● **Aim**
Below are the records; pull every line that includes "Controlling".

(Data records)
::::::::::

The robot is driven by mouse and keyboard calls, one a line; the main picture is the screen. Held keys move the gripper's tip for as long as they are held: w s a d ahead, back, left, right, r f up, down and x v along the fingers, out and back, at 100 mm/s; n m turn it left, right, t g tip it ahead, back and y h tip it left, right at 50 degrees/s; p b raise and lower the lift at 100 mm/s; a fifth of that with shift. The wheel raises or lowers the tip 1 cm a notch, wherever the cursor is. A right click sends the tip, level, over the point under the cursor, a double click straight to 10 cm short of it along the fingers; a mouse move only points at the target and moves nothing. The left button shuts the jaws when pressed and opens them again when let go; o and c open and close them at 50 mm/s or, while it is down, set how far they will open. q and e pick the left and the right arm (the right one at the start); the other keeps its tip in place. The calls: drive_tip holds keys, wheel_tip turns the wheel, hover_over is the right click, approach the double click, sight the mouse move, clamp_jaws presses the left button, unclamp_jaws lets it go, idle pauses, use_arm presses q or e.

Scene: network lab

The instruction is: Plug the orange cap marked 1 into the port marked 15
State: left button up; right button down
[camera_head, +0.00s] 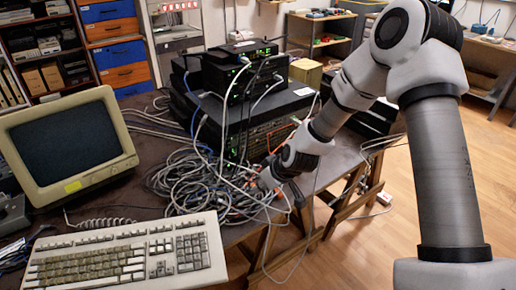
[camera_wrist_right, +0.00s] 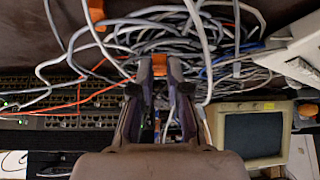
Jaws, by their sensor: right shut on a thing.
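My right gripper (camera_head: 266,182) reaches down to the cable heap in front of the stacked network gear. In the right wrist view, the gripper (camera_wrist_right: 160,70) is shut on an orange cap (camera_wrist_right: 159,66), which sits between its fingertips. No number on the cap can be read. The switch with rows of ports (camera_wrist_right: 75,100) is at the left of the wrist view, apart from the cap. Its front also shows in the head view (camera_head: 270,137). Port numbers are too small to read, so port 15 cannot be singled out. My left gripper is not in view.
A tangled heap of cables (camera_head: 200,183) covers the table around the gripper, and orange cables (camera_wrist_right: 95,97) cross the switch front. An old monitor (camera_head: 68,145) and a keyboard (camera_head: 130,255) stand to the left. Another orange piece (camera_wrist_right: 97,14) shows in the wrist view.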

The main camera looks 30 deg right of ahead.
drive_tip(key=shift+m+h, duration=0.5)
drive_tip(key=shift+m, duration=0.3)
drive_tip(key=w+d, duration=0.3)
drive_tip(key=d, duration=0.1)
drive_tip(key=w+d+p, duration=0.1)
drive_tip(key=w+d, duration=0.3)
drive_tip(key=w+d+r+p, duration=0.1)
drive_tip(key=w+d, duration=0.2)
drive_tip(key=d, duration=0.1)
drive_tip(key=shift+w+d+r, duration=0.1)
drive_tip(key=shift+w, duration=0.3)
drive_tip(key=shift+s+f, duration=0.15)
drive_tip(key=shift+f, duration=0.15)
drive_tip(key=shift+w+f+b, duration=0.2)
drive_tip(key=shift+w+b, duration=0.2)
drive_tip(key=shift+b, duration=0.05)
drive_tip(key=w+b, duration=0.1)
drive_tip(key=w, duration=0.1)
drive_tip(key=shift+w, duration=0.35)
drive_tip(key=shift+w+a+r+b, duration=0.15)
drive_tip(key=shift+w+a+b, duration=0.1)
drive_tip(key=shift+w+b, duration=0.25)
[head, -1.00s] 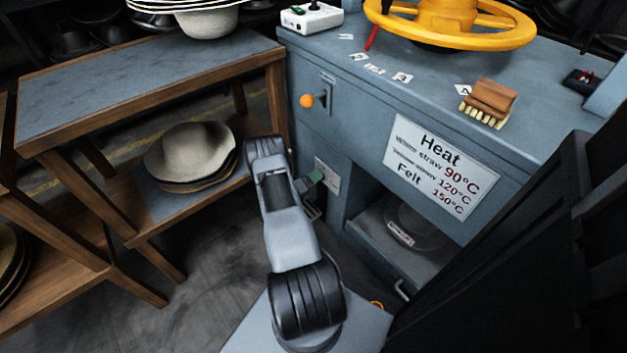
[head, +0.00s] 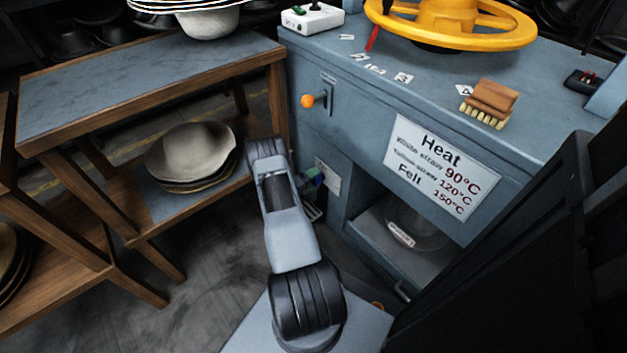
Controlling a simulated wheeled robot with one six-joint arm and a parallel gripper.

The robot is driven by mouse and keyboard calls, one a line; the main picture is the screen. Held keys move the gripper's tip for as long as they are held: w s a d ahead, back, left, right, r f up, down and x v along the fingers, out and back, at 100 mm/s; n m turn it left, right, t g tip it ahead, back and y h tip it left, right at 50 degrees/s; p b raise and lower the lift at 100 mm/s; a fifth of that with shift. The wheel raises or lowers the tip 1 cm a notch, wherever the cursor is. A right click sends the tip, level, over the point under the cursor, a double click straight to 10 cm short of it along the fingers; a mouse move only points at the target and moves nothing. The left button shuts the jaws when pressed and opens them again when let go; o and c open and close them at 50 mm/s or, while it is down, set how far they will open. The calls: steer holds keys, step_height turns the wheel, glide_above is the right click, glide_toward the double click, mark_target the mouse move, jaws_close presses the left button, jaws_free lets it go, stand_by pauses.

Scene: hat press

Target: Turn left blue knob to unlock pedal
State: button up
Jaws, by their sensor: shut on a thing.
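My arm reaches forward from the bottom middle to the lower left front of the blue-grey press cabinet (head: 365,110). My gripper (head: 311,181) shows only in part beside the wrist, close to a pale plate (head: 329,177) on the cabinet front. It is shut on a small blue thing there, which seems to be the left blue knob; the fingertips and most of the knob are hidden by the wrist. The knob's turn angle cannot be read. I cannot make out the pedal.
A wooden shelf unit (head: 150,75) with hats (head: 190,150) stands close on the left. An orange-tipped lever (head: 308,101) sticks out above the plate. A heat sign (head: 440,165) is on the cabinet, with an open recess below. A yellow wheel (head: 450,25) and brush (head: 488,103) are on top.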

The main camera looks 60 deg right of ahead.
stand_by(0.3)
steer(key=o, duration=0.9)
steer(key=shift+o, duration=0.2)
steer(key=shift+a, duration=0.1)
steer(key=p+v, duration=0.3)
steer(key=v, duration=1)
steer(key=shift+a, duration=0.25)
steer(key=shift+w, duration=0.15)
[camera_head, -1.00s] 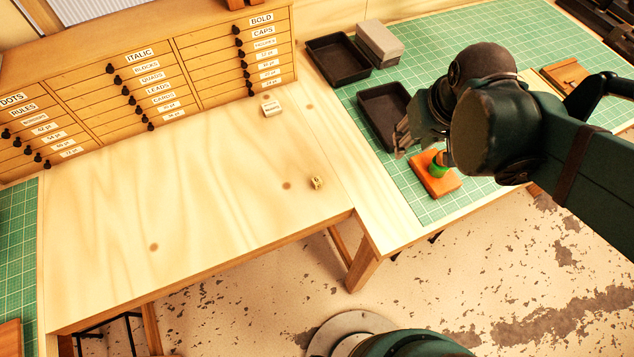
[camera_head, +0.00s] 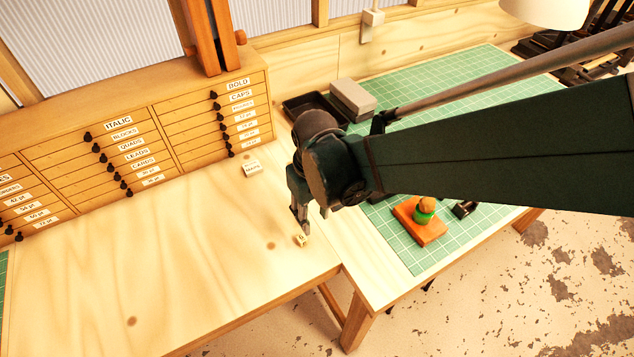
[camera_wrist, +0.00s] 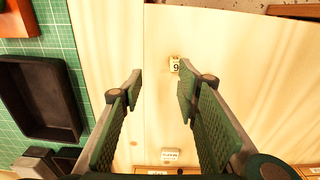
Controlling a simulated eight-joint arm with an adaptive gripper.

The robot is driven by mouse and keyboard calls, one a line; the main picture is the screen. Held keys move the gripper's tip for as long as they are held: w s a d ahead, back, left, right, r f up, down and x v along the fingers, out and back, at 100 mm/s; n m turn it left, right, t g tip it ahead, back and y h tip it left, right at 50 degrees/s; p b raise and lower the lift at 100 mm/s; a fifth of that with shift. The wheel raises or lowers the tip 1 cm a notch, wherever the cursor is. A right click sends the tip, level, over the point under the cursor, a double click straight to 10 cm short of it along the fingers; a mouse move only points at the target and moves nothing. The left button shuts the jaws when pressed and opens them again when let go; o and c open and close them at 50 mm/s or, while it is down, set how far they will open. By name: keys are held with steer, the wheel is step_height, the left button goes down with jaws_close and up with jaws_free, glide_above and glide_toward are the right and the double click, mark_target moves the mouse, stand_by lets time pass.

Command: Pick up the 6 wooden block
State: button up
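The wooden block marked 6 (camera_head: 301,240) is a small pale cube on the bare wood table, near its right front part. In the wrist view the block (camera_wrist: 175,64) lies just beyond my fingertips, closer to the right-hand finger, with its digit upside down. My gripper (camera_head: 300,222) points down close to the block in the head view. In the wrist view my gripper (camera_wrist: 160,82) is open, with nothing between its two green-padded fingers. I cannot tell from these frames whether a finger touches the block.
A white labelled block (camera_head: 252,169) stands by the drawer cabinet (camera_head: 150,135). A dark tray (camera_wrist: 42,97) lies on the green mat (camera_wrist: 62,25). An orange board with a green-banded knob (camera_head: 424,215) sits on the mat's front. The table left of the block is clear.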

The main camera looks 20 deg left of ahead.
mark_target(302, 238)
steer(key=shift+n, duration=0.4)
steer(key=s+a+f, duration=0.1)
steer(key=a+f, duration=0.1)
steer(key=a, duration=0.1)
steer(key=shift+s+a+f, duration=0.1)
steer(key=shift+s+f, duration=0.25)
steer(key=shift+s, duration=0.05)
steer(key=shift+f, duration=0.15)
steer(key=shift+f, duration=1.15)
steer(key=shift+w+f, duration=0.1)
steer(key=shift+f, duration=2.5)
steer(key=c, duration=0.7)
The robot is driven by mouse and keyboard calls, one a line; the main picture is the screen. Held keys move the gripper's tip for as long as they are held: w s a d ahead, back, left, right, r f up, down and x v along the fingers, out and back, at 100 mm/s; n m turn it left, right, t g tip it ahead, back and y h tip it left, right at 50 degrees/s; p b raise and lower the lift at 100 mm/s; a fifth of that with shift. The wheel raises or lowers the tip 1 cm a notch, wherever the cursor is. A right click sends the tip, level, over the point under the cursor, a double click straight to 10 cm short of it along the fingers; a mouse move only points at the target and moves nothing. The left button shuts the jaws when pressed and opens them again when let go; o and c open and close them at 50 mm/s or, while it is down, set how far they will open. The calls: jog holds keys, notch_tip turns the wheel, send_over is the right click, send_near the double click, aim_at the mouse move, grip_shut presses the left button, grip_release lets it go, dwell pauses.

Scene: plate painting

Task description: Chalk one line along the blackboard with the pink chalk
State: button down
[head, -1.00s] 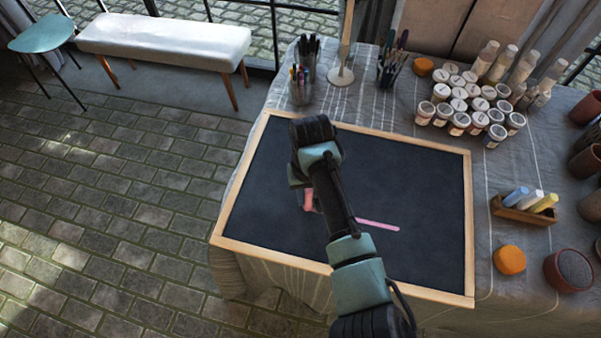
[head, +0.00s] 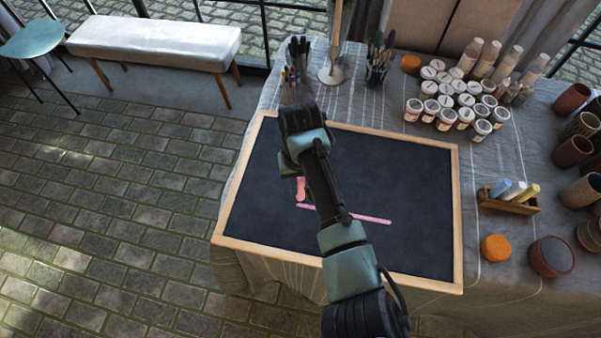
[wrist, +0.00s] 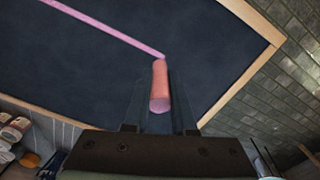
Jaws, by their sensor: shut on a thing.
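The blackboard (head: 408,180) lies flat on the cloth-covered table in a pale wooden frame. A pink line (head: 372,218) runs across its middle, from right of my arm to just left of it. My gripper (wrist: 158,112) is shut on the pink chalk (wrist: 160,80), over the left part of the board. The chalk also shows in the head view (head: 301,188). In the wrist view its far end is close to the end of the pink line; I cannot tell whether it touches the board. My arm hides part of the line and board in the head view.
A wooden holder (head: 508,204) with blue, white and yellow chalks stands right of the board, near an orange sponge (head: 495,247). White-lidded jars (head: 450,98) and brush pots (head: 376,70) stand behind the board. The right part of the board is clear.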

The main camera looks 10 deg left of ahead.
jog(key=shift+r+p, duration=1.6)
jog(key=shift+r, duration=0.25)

::::::::::

● **Problem solution**
Controlling a simulated wheeled robot with one six-joint arm and a parallel gripper.
Controlling a simulated eight-joint arm with an adaptive gripper.

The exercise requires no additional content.